Begin Exercise inputs
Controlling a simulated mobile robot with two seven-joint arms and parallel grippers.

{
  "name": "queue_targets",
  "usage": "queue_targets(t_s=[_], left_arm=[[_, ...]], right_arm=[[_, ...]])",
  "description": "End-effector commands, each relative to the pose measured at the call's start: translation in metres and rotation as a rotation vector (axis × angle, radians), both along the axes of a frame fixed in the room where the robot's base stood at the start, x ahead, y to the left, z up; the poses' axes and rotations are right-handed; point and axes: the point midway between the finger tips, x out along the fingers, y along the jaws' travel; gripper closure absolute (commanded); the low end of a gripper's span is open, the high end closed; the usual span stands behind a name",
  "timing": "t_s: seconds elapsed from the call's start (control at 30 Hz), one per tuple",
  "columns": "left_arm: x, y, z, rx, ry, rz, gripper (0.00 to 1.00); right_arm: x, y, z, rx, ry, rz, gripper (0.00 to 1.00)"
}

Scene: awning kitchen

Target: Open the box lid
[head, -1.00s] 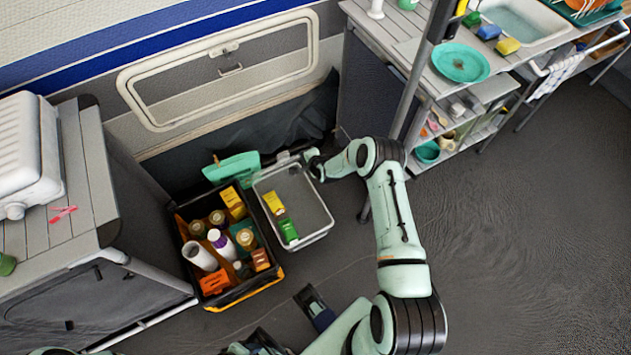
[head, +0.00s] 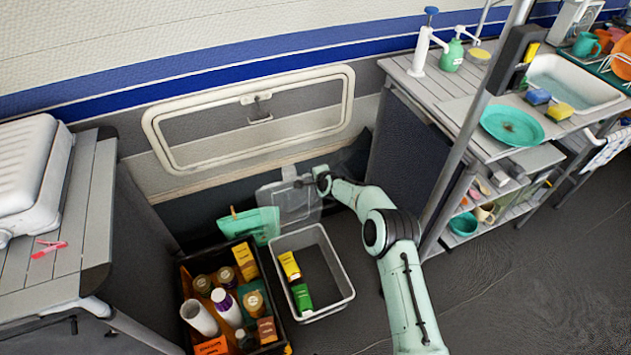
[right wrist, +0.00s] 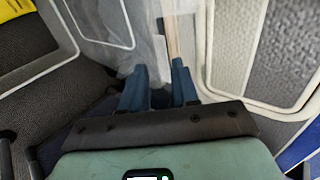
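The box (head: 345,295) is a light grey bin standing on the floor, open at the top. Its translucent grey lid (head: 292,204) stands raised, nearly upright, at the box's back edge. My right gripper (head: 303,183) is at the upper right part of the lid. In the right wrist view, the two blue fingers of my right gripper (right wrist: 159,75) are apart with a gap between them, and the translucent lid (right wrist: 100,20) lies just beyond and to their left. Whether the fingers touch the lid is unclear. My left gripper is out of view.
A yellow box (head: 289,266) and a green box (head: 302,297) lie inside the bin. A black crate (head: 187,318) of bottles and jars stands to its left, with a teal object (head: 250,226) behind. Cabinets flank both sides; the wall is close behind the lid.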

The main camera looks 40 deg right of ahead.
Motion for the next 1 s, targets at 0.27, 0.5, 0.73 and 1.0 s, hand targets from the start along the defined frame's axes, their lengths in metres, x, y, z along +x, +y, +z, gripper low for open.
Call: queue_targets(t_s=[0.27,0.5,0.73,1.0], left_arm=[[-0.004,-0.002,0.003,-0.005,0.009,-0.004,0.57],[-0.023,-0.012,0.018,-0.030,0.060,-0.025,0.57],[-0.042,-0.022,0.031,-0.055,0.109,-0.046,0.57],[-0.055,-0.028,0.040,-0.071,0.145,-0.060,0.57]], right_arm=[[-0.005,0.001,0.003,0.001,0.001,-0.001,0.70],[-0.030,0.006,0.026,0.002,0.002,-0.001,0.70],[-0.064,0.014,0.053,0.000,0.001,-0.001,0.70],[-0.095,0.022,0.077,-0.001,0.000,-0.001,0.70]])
End Exercise inputs
Begin Exercise inputs
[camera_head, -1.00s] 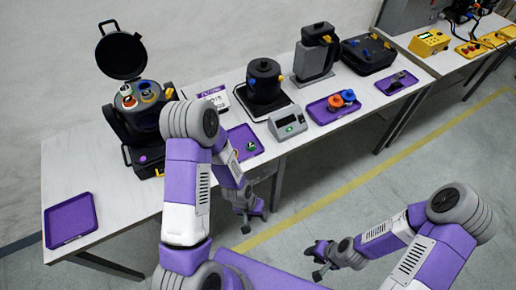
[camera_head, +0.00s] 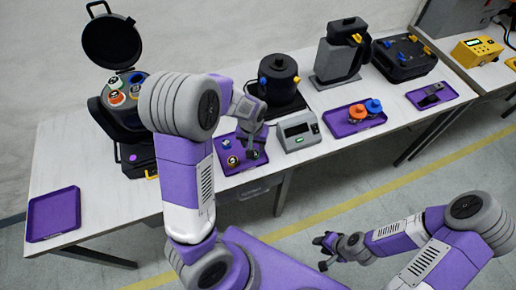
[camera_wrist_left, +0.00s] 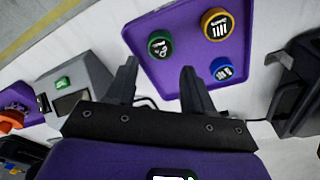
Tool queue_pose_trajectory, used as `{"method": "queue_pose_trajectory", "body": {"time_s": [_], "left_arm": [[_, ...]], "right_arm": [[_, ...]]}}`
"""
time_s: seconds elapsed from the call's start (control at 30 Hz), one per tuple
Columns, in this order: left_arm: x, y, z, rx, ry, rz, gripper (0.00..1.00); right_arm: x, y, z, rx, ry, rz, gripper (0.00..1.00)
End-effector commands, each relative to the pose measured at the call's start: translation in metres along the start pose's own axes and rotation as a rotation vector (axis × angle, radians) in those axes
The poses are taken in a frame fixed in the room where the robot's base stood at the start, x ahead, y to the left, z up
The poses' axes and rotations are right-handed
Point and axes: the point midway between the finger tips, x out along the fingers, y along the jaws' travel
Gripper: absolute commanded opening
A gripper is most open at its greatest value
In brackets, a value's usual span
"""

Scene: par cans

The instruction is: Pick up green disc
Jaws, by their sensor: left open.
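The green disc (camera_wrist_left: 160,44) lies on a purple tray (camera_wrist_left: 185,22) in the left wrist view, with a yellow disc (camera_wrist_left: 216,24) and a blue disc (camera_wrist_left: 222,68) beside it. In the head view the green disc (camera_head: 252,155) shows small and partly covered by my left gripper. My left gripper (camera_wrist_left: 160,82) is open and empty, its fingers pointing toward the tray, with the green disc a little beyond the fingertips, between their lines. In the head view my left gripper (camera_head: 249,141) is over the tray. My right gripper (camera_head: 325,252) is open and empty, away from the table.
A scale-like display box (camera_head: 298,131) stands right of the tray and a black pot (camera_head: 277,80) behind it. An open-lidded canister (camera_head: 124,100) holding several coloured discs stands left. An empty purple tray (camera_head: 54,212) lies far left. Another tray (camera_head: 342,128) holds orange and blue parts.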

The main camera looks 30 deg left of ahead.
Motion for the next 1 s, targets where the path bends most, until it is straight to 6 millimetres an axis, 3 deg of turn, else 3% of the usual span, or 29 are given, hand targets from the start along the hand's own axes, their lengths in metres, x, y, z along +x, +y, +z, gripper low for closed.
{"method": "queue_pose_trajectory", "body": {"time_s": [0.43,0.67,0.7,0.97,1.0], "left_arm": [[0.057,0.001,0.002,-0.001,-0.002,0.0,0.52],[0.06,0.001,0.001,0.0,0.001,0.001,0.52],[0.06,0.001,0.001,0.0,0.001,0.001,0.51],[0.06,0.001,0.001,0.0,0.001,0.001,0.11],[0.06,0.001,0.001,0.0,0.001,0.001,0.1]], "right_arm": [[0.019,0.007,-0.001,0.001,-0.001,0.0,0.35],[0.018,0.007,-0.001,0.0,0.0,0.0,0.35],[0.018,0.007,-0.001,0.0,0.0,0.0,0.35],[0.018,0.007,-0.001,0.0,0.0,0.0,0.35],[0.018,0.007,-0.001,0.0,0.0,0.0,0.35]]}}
End Exercise inputs
__Directions for this task__
Skip every picture. Repeat the lines from the one with "[head, +0.00s]" through the one with "The main camera looks 40 deg right of ahead.", both ends included.

__Task output__
[head, +0.00s] 
[right wrist, +0.00s] 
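The box (head: 345,295) is a light grey bin standing on the floor, open at the top. Its translucent grey lid (head: 292,204) stands raised, nearly upright, at the box's back edge. My right gripper (head: 303,183) is at the upper right part of the lid. In the right wrist view, the two blue fingers of my right gripper (right wrist: 159,75) are apart with a gap between them, and the translucent lid (right wrist: 100,20) lies just beyond and to their left. Whether the fingers touch the lid is unclear. My left gripper is out of view.
A yellow box (head: 289,266) and a green box (head: 302,297) lie inside the bin. A black crate (head: 187,318) of bottles and jars stands to its left, with a teal object (head: 250,226) behind. Cabinets flank both sides; the wall is close behind the lid.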

The main camera looks 40 deg right of ahead.

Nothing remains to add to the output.